2019年7月26日 09:26
今や政権のブレーン(大崎会長・左)と官邸でネタを披露する吉本新喜劇のメンバー(C)共同通信社降りかかる火の粉を振り払うかのようだ。23日の各大臣の閣議後会見は「闇営業」問題に端を発した吉本興業のお家騒動への苦情の嵐だった。
クールジャパン戦略を担当する平井科技相が「法令順守の徹底や、きちんとした説明責任を期待せざるを得ない」と求めると、柴山文科相も「文化の健全な振興という観点から、組織のガバナンスが極めて重要になる」と指摘。他にも「企業活動において反社会勢力と付き合うことは厳に慎むべきだ」(世耕経産相)、「反社会的勢力と関わりを持つことのない体制をしっかりと築いてもらうことが大切」(鈴木五輪相)と辛辣な意見が相次いだ。

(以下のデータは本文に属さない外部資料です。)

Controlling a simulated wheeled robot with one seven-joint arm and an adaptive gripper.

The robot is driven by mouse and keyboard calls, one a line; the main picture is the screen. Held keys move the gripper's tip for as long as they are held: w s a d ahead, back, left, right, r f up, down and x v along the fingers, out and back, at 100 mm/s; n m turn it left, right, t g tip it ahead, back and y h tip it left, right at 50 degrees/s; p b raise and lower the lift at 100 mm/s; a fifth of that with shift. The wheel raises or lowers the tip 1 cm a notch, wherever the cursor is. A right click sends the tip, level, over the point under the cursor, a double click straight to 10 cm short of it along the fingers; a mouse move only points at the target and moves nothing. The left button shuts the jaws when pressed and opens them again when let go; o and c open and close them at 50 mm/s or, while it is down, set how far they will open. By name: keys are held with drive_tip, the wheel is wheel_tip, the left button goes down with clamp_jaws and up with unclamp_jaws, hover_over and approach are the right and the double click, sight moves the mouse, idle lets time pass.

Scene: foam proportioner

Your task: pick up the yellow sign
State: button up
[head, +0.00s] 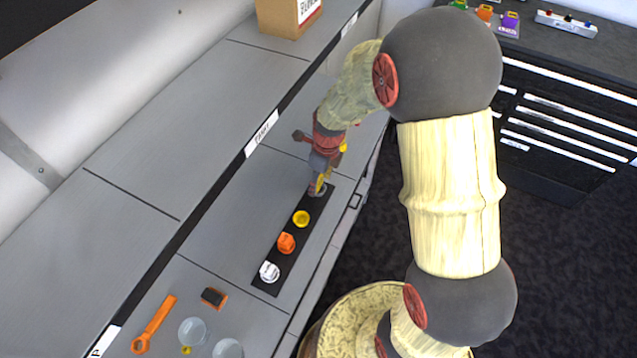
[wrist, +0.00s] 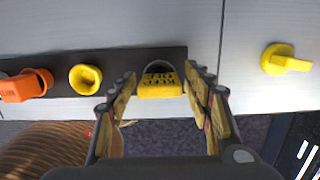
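The yellow sign (wrist: 160,84) has dark lettering and a dark rounded top. In the wrist view it is at the end of a black strip (wrist: 120,58), centred between the fingertips. My gripper (wrist: 159,90) is open, with one finger on each side of the sign. I see no clear grip on it. In the head view my gripper (head: 319,184) is low over the far end of the black strip (head: 267,286) and hides most or all of the sign there.
A yellow cup-like piece (head: 301,219), an orange piece (head: 286,243) and a white piece (head: 269,271) sit along the strip. A yellow knob (wrist: 284,60) is on the grey surface to the right. An orange wrench (head: 155,322) and clear cups (head: 192,332) are nearer.

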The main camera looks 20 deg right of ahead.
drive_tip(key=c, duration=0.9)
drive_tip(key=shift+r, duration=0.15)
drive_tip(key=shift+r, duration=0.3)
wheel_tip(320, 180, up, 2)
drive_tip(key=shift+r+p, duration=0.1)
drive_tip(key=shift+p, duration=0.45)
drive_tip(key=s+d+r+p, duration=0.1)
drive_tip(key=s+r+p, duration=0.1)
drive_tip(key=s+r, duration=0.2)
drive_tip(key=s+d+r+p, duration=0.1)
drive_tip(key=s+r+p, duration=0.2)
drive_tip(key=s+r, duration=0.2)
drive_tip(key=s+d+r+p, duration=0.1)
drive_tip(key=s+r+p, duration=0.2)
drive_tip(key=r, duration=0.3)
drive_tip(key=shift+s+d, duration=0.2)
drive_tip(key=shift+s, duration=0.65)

口利き疑惑を抱える片山さつき地方創生相まで自らの説明責任を棚に上げ、岡本昭彦社長の会見について「一国民としては、すっきりしない」と漏らすほどだが、その「すっきりしない」会見の要因は安倍政権と吉本の癒着関係ではないのか。ズブズブの仲を失いたくない保身こそが5時間半に及ぶ言い訳に終始させたとしか思えない。
■ブレーンを務め、沖縄利権に食い込む
それだけ政権と吉本との「蜜月ぶり」は濃厚だ。2013年に設立、政府が約586億円出資する官民ファンド「クールジャパン機構」は、14年と18年に吉本が関わる事業に計22億円を投入。今年4月にも同機構は、吉本がNTTと組んだ教育コンテンツ等を国内外に発信するプラットフォームの設立事業に、段階的に最大100億円を出資することを決めた。
パワハラ体質のブラック企業が「教育事業」とはさすが吉本、笑わせてくれるが、プラットフォームの拠点となるアトラクション施設は沖縄県に設置するという。
「その沖縄の米軍基地跡地利用について有識者が集まる『基地跡地の未来に関する懇談会』の委員に今年6月、任命されたのが吉本の大崎洋会長です。7月の初会合に出席。『エンターテインメントやスポーツで世界一の島にする』といった意見が出ました」(内閣府担当記者)
お笑い企業のトップが今や政権のブレーンを務め、沖縄利権に食い込んでいる構図である。
宮腰光寛沖縄担当相は23日の会見で、大崎会長が委員として適正かどうか問われ、「(吉本が)沖縄国際映画祭を開催している実績も考慮し、有識者として知見をお借りしている。現時点で特段の対応は考えていない」と委員交代の考えがないことを表明した。
大崎会長は胸をなで下ろしたに違いないが、吉本の上場廃止前最後の決算(09年3月期)で営業利益は約488億円。その4分の1相当の計122億円もの税金が転がってくれば、それこそ笑いが止まらないだろう。
■ブラック気質の似たもの同士
吉本と安倍政権との一心同体の関係には、芸能界からも疑問の声が上がり始めた。24日のフジテレビ系番組「直撃LIVE グッディ!」で、カンニング竹山はこう意見した。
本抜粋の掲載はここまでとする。